When a 4-year-old filly named Chernobyl Princess crossed the wire in front in Thursday’s first race at Aqueduct, she became not just the first winner of a new year but also the first winner of a new era in New York racing. Like all horses in the race, Chernobyl Princess was required to run steroid free.
A new set of racing regulations banning the use of anabolic steroids went into effect Thursday at the state’s racetracks, ending a decades-old practice.
Jeff Odintz, the trainer of Chernobyl Princess, said the rules had little effect on him because he had never used steroids with his horses.
“I’m glad they did this because I think it’s better for the horses if they don’t get them,” Odintz said. “I’m not really sure how much this will level the playing field. I’ve always felt that they are equine athletes and the main thing you needed from them was speed. I didn’t see why steroids would be a help.”
But other trainers apparently felt differently. Some veteran horsemen said they first saw steroid use in the mid-1960s and noted that steroids helped finicky eaters with their appetites. Though steroids may not necessarily increase speed, they could create a stronger, bigger animal. With no federal or state laws preventing the use of most steroids, most racing jurisdictions permitted them. Steroids were legal in 2008 in the three states holding Triple Crown races.
A 2003 study conducted by Pennsylvania racing officials found that 60 percent of horses racing in that state had been treated with at least one steroid. Pennsylvania later banned steroids, but other states were slow to act.
The anti-steroid movement gained momentum when it was revealed that Big Brown, winner of the Kentucky Derby and the Preakness Stakes, was treated with the drug before the Derby. A public outcry ensued, causing many states to act.
In October, the New York State Racing and Wagering Board announced that steroids would no longer be permitted beginning Jan. 1. Trainers were warned to take their horses off steroids immediately because the drugs can stay in a horse’s system for as long as 60 days.
Mike Hushion, a trainer who had his horses on steroids before October, said Thursday that he favored the new rules.
“This was long overdue,” said Hushion, who estimated that 25 percent of his stable had been treated with steroids before the ban. “I couldn’t believe everyone took so long to get rid of steroids. The sport is lucky there weren’t more headlines about this or that people didn’t make a bigger deal out of it.”
Bruce Levine, among the leading trainers in New York, also favored the ban.

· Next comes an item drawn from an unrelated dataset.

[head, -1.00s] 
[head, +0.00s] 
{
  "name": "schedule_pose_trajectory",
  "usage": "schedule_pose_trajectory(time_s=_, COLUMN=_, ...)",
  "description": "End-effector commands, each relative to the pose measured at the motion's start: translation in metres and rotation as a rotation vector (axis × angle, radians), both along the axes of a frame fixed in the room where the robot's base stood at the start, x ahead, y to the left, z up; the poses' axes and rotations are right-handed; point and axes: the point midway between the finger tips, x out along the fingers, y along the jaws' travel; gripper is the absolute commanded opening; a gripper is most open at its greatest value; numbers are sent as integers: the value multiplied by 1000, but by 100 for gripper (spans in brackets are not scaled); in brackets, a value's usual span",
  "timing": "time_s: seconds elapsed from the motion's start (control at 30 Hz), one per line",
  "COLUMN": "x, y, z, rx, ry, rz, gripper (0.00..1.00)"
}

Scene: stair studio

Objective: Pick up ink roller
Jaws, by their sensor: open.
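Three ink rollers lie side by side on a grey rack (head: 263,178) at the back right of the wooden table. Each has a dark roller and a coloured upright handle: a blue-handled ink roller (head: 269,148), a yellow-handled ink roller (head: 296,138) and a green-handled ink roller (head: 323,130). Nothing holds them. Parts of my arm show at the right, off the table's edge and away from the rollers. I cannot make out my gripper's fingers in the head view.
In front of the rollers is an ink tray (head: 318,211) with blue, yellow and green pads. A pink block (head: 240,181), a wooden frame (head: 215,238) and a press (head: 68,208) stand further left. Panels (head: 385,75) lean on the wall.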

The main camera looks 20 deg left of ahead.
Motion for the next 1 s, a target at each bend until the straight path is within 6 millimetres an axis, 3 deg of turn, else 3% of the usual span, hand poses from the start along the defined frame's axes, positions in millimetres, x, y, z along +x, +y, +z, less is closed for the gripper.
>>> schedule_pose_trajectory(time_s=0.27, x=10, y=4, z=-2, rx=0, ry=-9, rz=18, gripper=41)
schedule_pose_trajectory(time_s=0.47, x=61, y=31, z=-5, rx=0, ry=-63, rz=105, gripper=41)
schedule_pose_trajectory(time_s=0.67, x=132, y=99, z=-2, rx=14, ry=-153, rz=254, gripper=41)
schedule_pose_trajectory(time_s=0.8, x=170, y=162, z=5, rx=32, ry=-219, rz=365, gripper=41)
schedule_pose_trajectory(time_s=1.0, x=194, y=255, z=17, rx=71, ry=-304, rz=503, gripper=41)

“This is a good idea,” he said. “I had stopped using them with most of my horses because they were shipping to states where they were already banned. They help a horse eat a little bit, but I haven’t missed them. I just had the best year I’ve ever had, and I basically did it steroid free. I found out they don’t make that much of a difference.”
The top three finishers in each race, and any horse that is claimed, receive drug tests in New York. The stewards, at their discretion, can also order a test on any horse.
Starting Thursday, the trainer of any horse that tests positive will be penalized. According to Carmine Donofrio, a steward who represents the New York State Racing and Wagering Board, the penalty for steroid use has yet to be determined. In California, a trainer receiving a positive test for steroids is suspended for 30 days.
Vincent Mazzeo, one of only a handful of fans braving the cold and huddling on the rail after the first race Thursday, said he was unaware that horses were no longer allowed to run on steroids. But he said he welcomed any rules that cut down on drug use.
“They got to get all the drugs out of this game,” he said. “I guess steroids is a good place to start.”